_TASK TO CARRY OUT:_ Your task is to write out the complete listing exactly as it is shown.

───── RECORDED DATA ─────

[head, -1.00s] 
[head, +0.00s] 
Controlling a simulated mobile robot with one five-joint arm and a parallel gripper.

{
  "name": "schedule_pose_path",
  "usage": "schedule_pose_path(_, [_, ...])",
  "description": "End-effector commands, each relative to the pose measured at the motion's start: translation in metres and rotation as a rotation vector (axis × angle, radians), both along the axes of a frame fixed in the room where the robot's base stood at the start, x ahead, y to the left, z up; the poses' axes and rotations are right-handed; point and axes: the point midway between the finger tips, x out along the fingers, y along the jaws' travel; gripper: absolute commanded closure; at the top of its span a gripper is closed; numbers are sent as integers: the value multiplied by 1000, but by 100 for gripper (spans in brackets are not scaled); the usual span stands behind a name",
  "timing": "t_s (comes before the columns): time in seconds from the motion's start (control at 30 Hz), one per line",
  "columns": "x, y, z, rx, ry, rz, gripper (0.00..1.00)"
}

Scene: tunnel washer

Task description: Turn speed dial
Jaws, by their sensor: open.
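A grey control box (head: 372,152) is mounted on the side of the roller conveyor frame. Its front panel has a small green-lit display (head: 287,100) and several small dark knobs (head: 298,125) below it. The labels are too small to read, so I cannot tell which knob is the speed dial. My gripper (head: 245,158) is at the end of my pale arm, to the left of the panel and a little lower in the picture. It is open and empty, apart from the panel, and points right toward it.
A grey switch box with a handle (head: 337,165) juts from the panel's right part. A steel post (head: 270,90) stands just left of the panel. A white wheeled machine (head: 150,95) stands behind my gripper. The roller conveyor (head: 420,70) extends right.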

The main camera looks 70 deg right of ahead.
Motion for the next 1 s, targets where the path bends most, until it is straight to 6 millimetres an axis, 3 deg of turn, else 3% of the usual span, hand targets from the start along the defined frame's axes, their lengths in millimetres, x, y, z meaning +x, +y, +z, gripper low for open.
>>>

─────

_ANSWER TO THIS EXERCISE:_
[head, -1.00s] 
[head, +0.00s] 
Controlling a simulated mobile robot with one five-joint arm and a parallel gripper.

{
  "name": "schedule_pose_path",
  "usage": "schedule_pose_path(_, [_, ...])",
  "description": "End-effector commands, each relative to the pose measured at the motion's start: translation in metres and rotation as a rotation vector (axis × angle, radians), both along the axes of a frame fixed in the room where the robot's base stood at the start, x ahead, y to the left, z up; the poses' axes and rotations are right-handed; point and axes: the point midway between the finger tips, x out along the fingers, y along the jaws' travel; gripper: absolute commanded closure; at the top of its span a gripper is closed; numbers are sent as integers: the value multiplied by 1000, but by 100 for gripper (spans in brackets are not scaled); the usual span stands behind a name",
  "timing": "t_s (comes before the columns): time in seconds from the motion's start (control at 30 Hz), one per line",
  "columns": "x, y, z, rx, ry, rz, gripper (0.00..1.00)"
}

Scene: tunnel washer

Task description: Turn speed dial
Jaws, by their sensor: open.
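A grey control box (head: 372,152) is mounted on the side of the roller conveyor frame. Its front panel has a small green-lit display (head: 287,100) and several small dark knobs (head: 298,125) below it. The labels are too small to read, so I cannot tell which knob is the speed dial. My gripper (head: 245,158) is at the end of my pale arm, to the left of the panel and a little lower in the picture. It is open and empty, apart from the panel, and points right toward it.
A grey switch box with a handle (head: 337,165) juts from the panel's right part. A steel post (head: 270,90) stands just left of the panel. A white wheeled machine (head: 150,95) stands behind my gripper. The roller conveyor (head: 420,70) extends right.

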The main camera looks 70 deg right of ahead.
Motion for the next 1 s, targets where the path bends most, until it is straight to 6 millimetres an axis, 3 deg of turn, else 3% of the usual span, hand targets from the start along the defined frame's axes, their lengths in millimetres, x, y, z meaning +x, +y, +z, gripper low for open.
>>>

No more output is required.